▶ EXERCISE DETAILS
Extract from the listing each line in which the word "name" appears.

---------- DATA IN THIS EXERCISE

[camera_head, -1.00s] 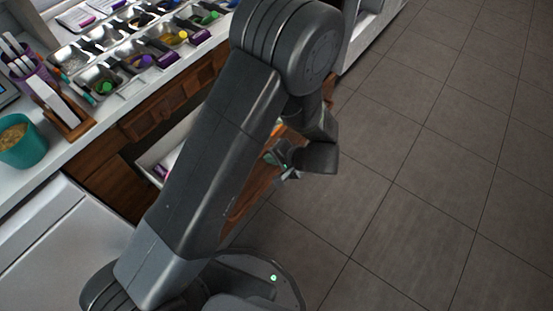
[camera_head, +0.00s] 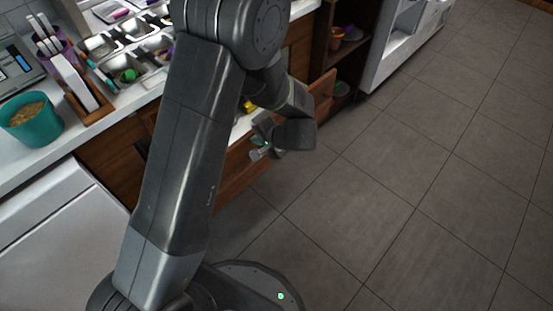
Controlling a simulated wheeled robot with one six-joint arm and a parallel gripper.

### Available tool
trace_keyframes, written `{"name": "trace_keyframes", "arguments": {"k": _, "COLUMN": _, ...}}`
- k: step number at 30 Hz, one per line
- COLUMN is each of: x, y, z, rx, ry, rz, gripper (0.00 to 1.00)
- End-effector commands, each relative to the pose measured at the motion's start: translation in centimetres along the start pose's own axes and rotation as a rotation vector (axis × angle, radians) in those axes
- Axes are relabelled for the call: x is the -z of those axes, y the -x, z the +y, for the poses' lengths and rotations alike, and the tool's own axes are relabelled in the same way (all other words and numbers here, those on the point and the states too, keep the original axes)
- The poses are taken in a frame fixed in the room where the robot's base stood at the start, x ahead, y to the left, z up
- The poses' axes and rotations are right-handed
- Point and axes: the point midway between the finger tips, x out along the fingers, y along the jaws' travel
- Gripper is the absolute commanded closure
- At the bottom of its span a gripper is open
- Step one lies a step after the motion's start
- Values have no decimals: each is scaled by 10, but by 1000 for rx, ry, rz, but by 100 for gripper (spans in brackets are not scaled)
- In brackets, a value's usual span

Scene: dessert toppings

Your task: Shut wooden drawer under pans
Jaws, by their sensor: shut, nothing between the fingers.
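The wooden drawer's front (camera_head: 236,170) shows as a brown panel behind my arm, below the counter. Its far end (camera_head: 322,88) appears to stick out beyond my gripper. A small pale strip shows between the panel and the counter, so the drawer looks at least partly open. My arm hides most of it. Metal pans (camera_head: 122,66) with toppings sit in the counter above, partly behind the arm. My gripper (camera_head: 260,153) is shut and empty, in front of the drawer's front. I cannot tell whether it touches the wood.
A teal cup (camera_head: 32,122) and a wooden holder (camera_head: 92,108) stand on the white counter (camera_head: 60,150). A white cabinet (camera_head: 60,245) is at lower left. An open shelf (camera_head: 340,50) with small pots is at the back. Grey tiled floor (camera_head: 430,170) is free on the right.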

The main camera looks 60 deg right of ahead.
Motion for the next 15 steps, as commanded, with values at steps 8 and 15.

--------------------
---------- DATA IN THIS EXERCISE

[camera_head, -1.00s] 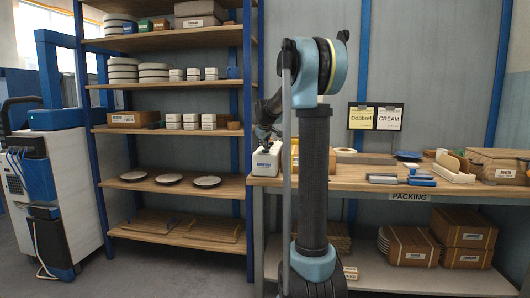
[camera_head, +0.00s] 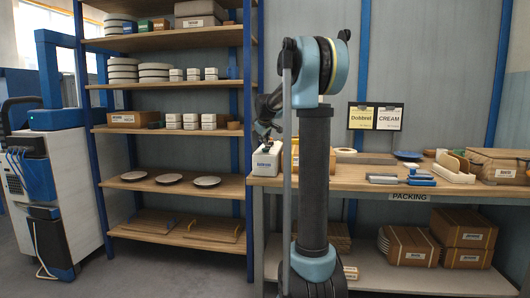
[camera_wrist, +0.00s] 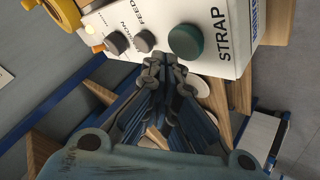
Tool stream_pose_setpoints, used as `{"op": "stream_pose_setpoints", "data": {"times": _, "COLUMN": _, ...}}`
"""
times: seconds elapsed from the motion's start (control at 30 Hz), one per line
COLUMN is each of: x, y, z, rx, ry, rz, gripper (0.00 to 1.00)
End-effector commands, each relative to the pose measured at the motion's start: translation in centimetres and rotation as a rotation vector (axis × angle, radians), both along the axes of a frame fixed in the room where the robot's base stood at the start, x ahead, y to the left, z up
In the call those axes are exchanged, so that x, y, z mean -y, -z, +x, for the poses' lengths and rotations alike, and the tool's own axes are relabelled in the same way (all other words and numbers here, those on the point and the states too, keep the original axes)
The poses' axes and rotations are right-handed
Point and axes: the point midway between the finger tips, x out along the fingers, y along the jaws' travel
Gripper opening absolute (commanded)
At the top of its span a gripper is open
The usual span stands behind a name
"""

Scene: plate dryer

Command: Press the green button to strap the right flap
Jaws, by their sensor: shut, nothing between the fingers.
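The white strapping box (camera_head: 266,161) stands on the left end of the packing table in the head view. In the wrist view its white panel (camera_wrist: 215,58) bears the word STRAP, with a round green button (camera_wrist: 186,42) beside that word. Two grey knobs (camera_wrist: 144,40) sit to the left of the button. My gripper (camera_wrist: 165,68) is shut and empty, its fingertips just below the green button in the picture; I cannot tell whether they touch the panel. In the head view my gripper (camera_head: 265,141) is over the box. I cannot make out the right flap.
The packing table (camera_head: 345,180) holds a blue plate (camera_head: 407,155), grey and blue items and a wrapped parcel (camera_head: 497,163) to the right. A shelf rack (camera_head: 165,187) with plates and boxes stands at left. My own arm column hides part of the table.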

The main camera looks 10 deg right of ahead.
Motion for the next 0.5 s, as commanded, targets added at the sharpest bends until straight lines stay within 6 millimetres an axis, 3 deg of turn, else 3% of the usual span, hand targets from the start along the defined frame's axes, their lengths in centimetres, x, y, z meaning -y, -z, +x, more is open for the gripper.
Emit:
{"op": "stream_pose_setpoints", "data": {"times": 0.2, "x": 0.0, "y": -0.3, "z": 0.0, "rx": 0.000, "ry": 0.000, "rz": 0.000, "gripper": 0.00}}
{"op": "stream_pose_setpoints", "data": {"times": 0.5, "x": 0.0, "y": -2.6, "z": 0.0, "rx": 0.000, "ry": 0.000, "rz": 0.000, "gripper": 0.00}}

--------------------
---------- DATA IN THIS EXERCISE

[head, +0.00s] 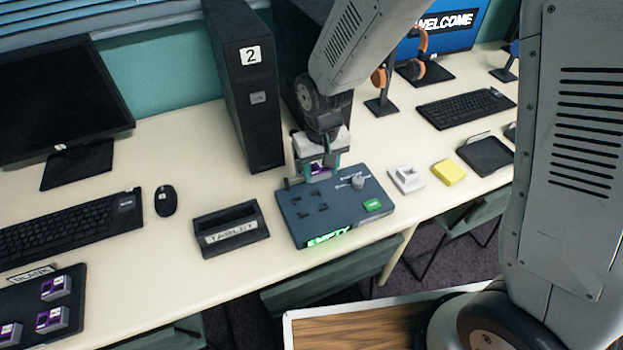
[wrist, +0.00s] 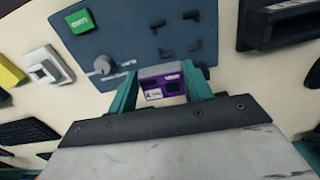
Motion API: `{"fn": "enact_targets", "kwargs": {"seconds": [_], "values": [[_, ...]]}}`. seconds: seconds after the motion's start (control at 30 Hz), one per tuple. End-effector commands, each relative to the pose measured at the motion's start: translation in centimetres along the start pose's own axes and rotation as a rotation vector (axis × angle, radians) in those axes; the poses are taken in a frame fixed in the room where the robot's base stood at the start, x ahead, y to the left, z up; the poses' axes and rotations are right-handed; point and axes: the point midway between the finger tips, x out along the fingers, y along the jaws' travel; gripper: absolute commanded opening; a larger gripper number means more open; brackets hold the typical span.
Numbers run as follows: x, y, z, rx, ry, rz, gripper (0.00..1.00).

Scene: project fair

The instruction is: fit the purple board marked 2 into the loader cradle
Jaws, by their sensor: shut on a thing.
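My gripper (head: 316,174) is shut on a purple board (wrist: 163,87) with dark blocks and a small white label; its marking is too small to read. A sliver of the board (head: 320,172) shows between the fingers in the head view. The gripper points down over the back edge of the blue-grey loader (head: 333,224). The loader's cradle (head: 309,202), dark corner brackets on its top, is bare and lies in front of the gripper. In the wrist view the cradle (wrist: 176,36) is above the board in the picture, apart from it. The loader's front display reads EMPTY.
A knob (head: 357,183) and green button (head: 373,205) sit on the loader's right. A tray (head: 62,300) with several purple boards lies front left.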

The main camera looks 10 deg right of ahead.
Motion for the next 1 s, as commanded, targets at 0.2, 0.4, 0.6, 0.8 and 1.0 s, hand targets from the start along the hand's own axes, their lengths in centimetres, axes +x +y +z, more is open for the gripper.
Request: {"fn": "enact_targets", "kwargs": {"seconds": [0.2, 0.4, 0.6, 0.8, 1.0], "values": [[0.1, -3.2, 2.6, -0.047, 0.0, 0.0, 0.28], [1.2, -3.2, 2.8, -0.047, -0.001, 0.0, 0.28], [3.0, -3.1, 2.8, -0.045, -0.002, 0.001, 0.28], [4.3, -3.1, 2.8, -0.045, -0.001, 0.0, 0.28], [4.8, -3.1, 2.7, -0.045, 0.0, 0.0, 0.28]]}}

--------------------

▶ FINISHED EXERCISE
trace_keyframes, written `{"name": "trace_keyframes", "arguments": {"k": _, "COLUMN": _, ...}}`
The usual span stands behind a name

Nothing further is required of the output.